Hayatımın yılıydı oysa ki.. Dönüm noktalarıyla doluydu..
Daha geldiği gün mutlulukla gelmişti..
Kadro ilanım gelmiş, sınavım açılmıştı..
Arka arkaya sınava girdim..
Atamam geldi, başladım..
Nişanlandım..
Evlendim..
Ama geldiği gibi gitmedi.. Biz 2010'a güzel bi veda hazırlarken, 2010 son sözü söyledi..
Geçen hafta, tam da doğum gününde kaybettik süslü kadını..
Hep ölecek gibi ama hiç ölmeyecek gibiydi oysa ki..
Hayatı pamuk ipliğine bağlı ama o ipi koparmamak için bi o kadar da azimliydi..
Biz ona sürpriz doğumgünü hazırlarken doğumgününde evde 100 kişi vardı.. Pastası değil, helvası yendi..
2010 bizi biraz yıkarak gitti.. Yeni yıl da bi o kadar buruk geliyor şimdi..
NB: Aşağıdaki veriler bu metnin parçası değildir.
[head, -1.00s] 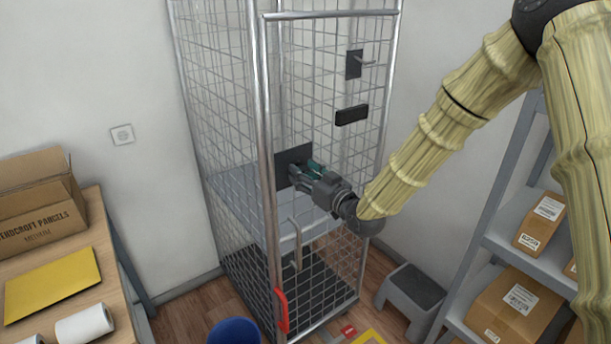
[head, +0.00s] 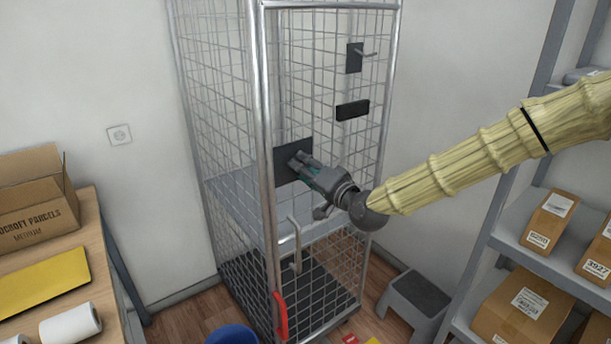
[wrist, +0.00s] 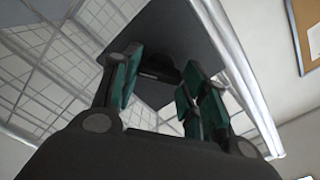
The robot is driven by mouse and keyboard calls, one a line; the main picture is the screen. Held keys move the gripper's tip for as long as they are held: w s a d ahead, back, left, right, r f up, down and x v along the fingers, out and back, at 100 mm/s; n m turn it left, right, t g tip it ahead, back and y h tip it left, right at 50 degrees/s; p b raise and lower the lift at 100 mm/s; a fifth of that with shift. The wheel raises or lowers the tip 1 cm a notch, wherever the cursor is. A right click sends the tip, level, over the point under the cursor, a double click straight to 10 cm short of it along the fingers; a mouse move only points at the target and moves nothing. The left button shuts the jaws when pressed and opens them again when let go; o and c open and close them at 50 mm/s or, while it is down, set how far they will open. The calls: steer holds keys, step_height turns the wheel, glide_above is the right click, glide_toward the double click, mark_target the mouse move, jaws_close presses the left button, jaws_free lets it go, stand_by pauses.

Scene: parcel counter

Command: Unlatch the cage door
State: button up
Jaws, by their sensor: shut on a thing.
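The wire cage (head: 225,130) stands against the wall, with its mesh door (head: 320,75) facing me. The door looks closed in its frame. A dark latch plate (head: 281,165) is fixed to the door near its left post. My gripper (head: 298,162) is at this plate, shut on the latch knob. The fingers hide the knob in the head view. In the wrist view the dark knob (wrist: 160,72) shows between the teal fingers of my gripper (wrist: 160,82), in front of the plate (wrist: 170,30).
A step stool (head: 415,300) and parcel shelves (head: 540,262) stand right. A packing table (head: 95,245) stands left.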

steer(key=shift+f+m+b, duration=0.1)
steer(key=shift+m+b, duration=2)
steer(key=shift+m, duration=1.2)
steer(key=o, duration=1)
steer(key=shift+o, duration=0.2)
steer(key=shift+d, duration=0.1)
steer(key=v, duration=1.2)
Bu kadar zaman dayanmışken birden 3 gün içinde bırakıp gitmesini sindiremedik galiba..
Her an beklediğimiz halde, onun için en iyisi olduğunu bildiğimiz halde büyük bi boşluk içindeyiz..
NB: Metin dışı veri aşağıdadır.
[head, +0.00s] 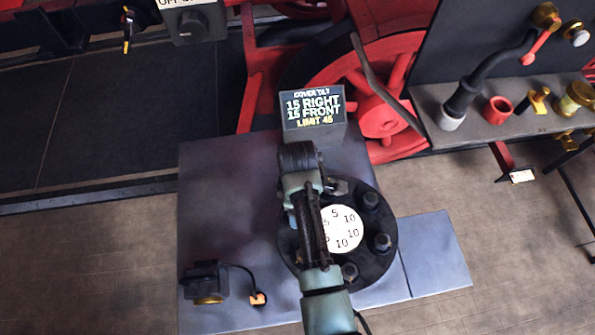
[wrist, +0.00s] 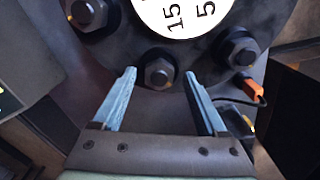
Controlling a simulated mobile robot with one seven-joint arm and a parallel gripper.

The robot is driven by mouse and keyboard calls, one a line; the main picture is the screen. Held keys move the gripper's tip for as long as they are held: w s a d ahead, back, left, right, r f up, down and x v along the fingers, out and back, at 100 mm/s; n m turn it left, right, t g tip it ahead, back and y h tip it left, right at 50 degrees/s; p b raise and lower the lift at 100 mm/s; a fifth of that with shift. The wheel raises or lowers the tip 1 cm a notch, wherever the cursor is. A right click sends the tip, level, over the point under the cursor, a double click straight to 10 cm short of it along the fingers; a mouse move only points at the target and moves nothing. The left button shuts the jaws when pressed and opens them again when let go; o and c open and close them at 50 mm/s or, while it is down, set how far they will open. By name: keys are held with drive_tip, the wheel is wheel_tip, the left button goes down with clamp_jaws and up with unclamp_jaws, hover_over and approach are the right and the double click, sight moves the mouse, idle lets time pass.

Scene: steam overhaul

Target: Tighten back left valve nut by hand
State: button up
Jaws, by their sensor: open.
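A black round valve cover (head: 388,218) has a white number dial (head: 341,229) at its centre and dark hex nuts around its rim. My arm crosses the cover's left side in the head view and hides the nuts there and my gripper. In the wrist view my gripper (wrist: 159,76) is open, its two blue-grey fingertips on either side of a hex nut (wrist: 159,72). Gaps show between the nut and both fingers. Other nuts sit to the upper left (wrist: 88,14) and the right (wrist: 240,48). I cannot tell from the pictures which nut is the back left one.
A small display (head: 314,107) behind the cover reads cover tilt 15 right, 15 front, limit 45. A dark lamp-like device (head: 206,281) with a cable stands at the front left of the grey bench (head: 215,190). A shelf (head: 480,135) with tools is at the back right.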

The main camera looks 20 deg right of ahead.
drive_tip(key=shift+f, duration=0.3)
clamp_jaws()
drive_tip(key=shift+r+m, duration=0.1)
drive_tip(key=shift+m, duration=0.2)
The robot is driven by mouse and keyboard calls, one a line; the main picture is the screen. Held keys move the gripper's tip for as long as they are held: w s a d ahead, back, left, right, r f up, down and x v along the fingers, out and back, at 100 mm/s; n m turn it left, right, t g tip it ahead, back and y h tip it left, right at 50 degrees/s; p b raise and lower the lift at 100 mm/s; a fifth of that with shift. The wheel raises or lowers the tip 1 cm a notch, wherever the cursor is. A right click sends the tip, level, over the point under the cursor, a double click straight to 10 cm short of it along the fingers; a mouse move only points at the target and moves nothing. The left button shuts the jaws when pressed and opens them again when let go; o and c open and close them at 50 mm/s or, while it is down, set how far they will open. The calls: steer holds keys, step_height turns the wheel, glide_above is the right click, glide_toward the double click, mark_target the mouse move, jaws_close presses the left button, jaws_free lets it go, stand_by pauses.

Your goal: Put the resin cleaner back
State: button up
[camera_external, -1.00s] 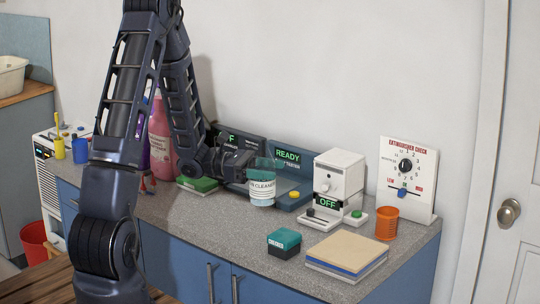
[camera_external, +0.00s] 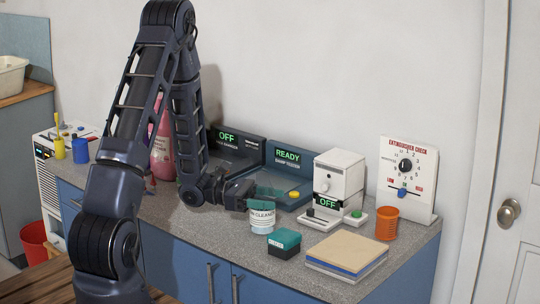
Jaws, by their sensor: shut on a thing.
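The resin cleaner (camera_external: 262,220) is a clear and white jar with dark lettering ending in "CLEANER" and a translucent teal upper part. It is upright at the middle of the grey counter (camera_external: 225,238), in front of the panel marked READY. My gripper (camera_external: 256,202) reaches it from the left and is shut on its upper part. The fingertips are small and partly hidden here. I cannot tell whether the jar's base touches the counter.
A teal and black box (camera_external: 284,243) stands close in front of the jar. A stack of boards (camera_external: 347,255), an orange cup (camera_external: 387,223) and a white device (camera_external: 338,182) marked OFF are to the right. A pink bottle (camera_external: 162,150) stands behind my arm.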

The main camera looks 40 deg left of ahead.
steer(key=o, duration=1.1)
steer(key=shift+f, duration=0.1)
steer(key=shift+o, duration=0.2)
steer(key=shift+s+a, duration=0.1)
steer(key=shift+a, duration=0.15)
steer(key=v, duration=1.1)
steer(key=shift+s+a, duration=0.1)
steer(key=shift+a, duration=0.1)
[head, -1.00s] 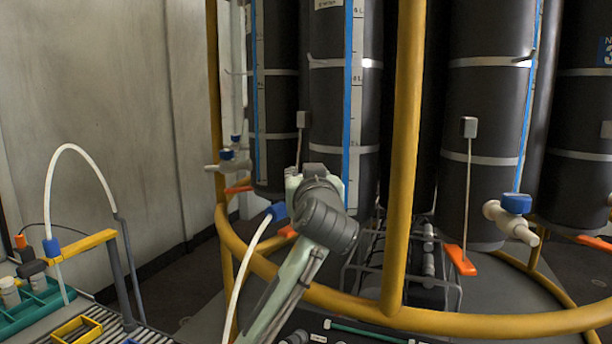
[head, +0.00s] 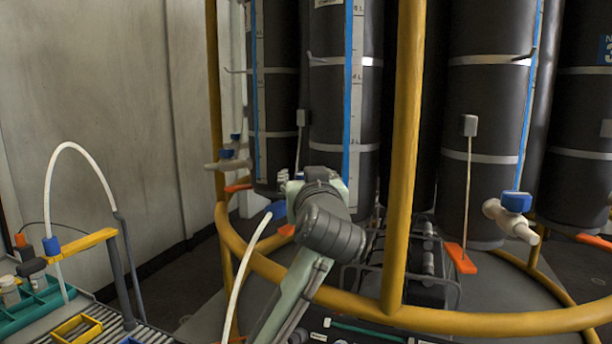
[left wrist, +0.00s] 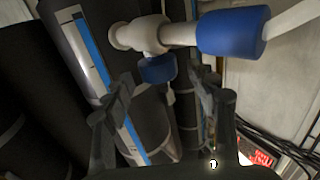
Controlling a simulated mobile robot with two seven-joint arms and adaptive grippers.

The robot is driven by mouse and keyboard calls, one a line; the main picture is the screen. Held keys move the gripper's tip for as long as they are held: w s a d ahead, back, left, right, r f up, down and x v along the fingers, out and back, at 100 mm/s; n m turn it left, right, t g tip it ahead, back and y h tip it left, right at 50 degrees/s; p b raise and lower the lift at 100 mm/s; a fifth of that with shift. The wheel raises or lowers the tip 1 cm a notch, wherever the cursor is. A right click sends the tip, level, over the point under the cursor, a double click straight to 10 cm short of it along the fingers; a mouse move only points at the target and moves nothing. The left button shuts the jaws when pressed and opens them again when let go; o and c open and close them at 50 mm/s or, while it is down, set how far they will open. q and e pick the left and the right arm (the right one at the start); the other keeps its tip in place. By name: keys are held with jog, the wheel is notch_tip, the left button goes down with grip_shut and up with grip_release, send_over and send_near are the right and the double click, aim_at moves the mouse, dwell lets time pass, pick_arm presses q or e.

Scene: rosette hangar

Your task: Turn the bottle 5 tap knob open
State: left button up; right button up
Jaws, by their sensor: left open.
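In the left wrist view a white tap (left wrist: 148,34) sticks out from a dark bottle with a blue level strip. Its small blue knob (left wrist: 158,70) lies between the fingers of my left gripper (left wrist: 163,82), near their tips. The fingers are open, with a gap visible on both sides of the knob. A larger blue connector (left wrist: 232,31) joins the tap to a pale hose. In the head view my wrist hides the tap and most of the gripper in front of this bottle (head: 330,105); only the blue connector (head: 276,208) shows. No bottle 5 number is readable. My right gripper is out of view.
A yellow upright post (head: 404,150) stands just right of my left arm, and a yellow ring rail (head: 460,324) curves around the bottles. Another blue-knobbed tap (head: 516,203) is at right, one at left (head: 228,154). A white hose (head: 240,275) hangs beside my arm.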

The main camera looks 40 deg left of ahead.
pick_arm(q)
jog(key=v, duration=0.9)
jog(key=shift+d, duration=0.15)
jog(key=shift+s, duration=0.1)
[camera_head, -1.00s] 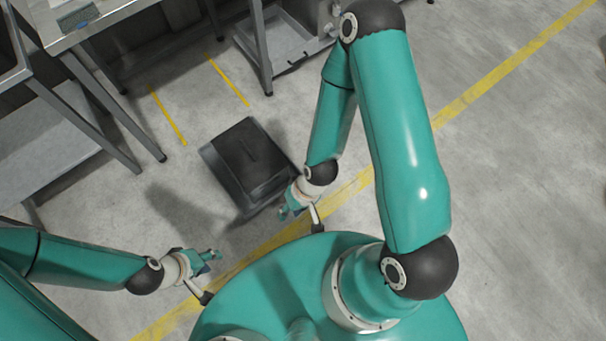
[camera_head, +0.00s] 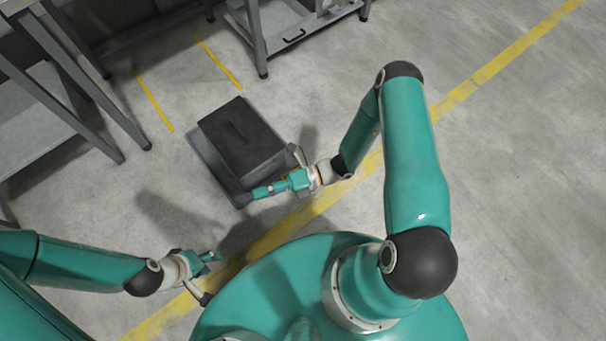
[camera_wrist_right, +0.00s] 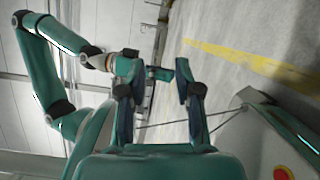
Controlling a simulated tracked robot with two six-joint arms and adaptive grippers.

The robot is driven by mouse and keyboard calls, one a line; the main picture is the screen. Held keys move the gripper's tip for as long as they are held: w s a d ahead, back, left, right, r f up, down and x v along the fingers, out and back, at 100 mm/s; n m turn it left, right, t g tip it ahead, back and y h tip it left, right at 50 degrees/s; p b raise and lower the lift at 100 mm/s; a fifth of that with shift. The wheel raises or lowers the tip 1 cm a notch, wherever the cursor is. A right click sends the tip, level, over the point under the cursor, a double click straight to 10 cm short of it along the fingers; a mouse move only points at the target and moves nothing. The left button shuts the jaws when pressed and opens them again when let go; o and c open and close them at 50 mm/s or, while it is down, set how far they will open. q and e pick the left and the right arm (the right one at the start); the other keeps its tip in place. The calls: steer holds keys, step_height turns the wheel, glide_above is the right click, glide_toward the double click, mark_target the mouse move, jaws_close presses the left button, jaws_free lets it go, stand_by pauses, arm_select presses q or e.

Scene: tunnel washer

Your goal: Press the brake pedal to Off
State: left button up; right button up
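No brake pedal can be made out in either view. A dark lidded box (camera_head: 243,140) stands on a grey tray-like base (camera_head: 208,165) on the floor. My right gripper (camera_head: 262,191) points left across the near corner of the base in the head view; whether it touches is unclear. In the right wrist view my right gripper (camera_wrist_right: 156,80) has its fingers apart with nothing seen held. My left gripper (camera_head: 213,257) hangs lower left, apart from the box; its finger opening is too small to judge. It also shows in the wrist view (camera_wrist_right: 158,73).
Metal tables stand at the upper left, with a table leg (camera_head: 259,45) beyond the box. A yellow floor line (camera_head: 290,220) runs diagonally between the box and my base. Open concrete floor (camera_head: 520,170) lies to the right.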

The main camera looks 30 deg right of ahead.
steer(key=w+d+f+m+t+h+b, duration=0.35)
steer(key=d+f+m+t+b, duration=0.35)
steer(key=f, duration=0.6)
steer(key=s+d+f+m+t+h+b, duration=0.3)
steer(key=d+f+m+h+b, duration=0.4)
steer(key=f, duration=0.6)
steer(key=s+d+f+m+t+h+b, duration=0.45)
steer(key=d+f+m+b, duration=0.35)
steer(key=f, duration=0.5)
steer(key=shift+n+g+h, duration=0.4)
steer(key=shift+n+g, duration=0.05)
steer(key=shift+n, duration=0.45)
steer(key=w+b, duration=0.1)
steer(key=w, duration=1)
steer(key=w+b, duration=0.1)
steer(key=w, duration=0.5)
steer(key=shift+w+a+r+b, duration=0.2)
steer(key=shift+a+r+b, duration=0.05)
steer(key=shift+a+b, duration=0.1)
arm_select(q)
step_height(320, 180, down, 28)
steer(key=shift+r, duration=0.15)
Bütün koşturmacalar, telaşlar, yüreğimiz ağzımızda beklemeler gitti..
Anneannemin gidişiyle yavaş yavaş naftalin kokusu da gidecek evden.. Ama her naftalin kokusu biraz daha sızlatacak burnumun direğini..
Benim için her naftalin kokusu 'o' artık..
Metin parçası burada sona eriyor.